Whether undertaking directed or undirected meditation, the preparation for and beginning of meditation is the same: there is the preparation for readiness, and the flexing of the mind.
Readiness is achieved by practicing waiting - without anticipation.
When you wait for a bus to arrive, there is nothing you can do to make the bus arrive sooner (or later). There is nothing to do, except to be at the bus stop. A person waiting for a bus does not spend the time waiting for the bus anticipating the coming of the bus, but will simply make sure they are ready to board the bus when it arrives - and then divert themselves by reading a book, playing a game, or listening to music, talking with friends and neighbors, watching traffic, thinking about what they have done or will do, or thinking about nothing at all.
In the same way, a person preparing for meditation should simply make sure they are ready to begin meditation, whether directed or undirected meditation. They might study the Dharma, or perform Artha Yoga or Kama Yoga, they might perform some Kirtan or Sankirtan Yoga, they might engage in the pleasant conversation of Satsang, observe the world passing them by, in the study of logic, the nature of reality - or purposefully doing nothing at all.
A person who is prepared for meditation will then flex their minds. This is achieved by exerting control over emotion, instinct, cogitation, and numerous other mental functions.
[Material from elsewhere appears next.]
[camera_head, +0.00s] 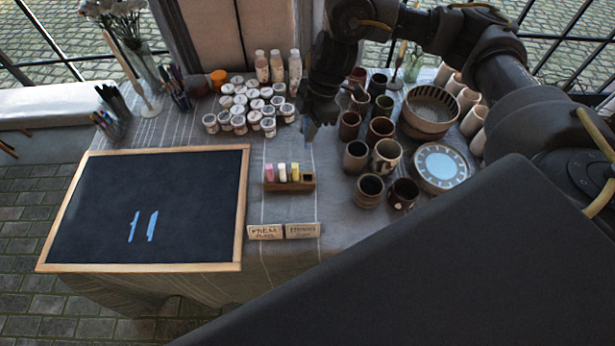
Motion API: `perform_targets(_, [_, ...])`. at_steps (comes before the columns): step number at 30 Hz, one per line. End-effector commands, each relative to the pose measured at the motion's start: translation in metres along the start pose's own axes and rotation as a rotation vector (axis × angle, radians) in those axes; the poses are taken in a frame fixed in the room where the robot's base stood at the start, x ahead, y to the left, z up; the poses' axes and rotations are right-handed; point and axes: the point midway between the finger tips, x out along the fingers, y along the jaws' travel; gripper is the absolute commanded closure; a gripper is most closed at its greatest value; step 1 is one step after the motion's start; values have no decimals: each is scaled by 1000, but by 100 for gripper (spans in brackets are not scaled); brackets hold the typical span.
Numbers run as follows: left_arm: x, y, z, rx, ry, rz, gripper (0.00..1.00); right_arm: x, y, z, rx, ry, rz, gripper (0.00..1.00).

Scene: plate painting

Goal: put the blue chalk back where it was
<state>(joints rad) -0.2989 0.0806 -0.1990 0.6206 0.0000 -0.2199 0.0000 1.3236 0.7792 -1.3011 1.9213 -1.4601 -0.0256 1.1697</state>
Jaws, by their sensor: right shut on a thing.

As an athlete will stretch all their muscles before exerting themselves, so should every part of the mind be flexed. Feeling every emotion, thinking every thought, aware of every sensation delivered to the mind by eyes, ears, nose, mouth, tongue and skin, aware of every process of understanding those sensations through consciousness, in profound Samadhi, make your mind flexible by flexing it.
Feel the limits of your mind: exert your mind where it is weak, strengthen it: perhaps there is an emotion which is difficult to bear today? Or a thought which is difficult to comprehend? Many people struggle with the concepts of infinity, or the asymptotic and koan-like contradictions of negatory logic, or even the nature of existence. Think upon a koan, or a mantra, extend your mind to the limits of its ability - having thus flexed to the limit, you are ready for meditation.
Put another way, arriving at the state of directed or undirected meditation is the same: consider, the vehicles of a Shaivist, who will typically employ undirected meditation, and Vishnaivist, who will typically employ directed meditation, are the same: Garuda is Shiva*; Nandi is Shiva.
In the Ramayana, Hanuman took the form of Panchamukha Hanuman, a combined Avatar of Vishnu and Shiva, with five faces: Hanuman, Hayagriva, Narasimha, Garuda and Varaha (Hanuman used the five faces in different directions to blow air and extinguish the lamps required to destroy Ahiravana). Hanuman is the Avatar of Shiva, and thus at that moment, Hanuman-Garuda can be seen also as Shiva-Garuda. The act of Samadhi is the vehicles merging, together with their passengers.
Waiting for the bus quickly becomes Samadhi with the bus when the bus (vehicle) is boarded.